— Begin —
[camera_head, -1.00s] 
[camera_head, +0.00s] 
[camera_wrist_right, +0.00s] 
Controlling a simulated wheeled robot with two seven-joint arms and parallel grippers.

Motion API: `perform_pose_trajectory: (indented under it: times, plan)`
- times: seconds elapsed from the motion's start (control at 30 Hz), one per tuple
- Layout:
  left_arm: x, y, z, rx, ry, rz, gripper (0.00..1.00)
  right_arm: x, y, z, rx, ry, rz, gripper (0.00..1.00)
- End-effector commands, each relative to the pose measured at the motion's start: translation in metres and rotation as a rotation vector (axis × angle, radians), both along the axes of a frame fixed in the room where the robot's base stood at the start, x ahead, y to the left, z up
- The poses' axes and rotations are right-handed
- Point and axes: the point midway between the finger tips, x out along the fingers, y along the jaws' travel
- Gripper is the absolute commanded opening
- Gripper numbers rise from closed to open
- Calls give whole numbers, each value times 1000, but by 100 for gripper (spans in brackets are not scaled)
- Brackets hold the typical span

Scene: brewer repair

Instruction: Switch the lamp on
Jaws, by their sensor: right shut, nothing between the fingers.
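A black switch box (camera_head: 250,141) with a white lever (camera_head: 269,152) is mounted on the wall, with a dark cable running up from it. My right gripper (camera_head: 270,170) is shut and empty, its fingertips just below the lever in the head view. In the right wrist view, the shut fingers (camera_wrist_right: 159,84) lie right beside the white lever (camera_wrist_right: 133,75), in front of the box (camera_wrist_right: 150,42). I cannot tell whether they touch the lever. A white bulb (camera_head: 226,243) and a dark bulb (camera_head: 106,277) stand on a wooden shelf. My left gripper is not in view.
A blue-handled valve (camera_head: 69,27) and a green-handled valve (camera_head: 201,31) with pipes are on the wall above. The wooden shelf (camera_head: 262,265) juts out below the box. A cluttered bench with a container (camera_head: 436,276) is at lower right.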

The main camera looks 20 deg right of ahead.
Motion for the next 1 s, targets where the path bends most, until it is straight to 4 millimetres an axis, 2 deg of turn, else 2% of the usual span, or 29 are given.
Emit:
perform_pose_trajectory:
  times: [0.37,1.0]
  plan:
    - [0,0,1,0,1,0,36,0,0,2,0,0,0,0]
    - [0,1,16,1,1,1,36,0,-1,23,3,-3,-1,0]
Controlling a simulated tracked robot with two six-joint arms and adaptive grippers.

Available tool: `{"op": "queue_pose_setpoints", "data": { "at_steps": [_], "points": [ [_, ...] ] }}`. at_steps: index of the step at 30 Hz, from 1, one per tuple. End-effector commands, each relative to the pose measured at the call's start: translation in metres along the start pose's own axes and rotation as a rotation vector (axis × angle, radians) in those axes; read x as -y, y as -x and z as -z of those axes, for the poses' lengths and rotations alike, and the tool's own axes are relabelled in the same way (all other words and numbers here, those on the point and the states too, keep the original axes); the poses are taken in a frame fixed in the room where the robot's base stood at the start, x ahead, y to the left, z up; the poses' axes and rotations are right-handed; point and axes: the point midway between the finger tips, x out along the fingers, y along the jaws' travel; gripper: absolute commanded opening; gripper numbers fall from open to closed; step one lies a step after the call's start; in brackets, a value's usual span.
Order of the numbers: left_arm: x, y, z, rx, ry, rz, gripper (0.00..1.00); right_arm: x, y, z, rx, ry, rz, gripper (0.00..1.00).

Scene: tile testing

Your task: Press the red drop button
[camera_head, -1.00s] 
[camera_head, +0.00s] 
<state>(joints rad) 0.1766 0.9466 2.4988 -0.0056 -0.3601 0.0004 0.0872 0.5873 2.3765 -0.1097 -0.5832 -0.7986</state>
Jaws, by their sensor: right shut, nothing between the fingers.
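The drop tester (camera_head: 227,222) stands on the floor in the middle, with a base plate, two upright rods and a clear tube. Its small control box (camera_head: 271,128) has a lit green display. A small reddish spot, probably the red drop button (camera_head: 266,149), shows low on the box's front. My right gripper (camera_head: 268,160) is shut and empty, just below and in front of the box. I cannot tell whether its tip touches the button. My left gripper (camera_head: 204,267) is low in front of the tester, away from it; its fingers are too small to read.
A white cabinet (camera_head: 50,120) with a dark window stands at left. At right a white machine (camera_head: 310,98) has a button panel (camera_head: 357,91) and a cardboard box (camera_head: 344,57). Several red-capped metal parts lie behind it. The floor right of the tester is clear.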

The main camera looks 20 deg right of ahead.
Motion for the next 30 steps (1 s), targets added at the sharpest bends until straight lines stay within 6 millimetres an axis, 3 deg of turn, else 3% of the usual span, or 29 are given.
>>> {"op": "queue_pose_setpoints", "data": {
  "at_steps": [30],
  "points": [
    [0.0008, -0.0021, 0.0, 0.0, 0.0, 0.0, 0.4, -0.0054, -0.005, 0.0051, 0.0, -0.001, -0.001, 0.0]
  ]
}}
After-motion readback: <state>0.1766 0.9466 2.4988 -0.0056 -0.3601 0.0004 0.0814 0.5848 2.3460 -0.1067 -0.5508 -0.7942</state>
— End —
Examine the entries and report how many of their lines contain the string "targets", giving no more than the number.

Final result:
2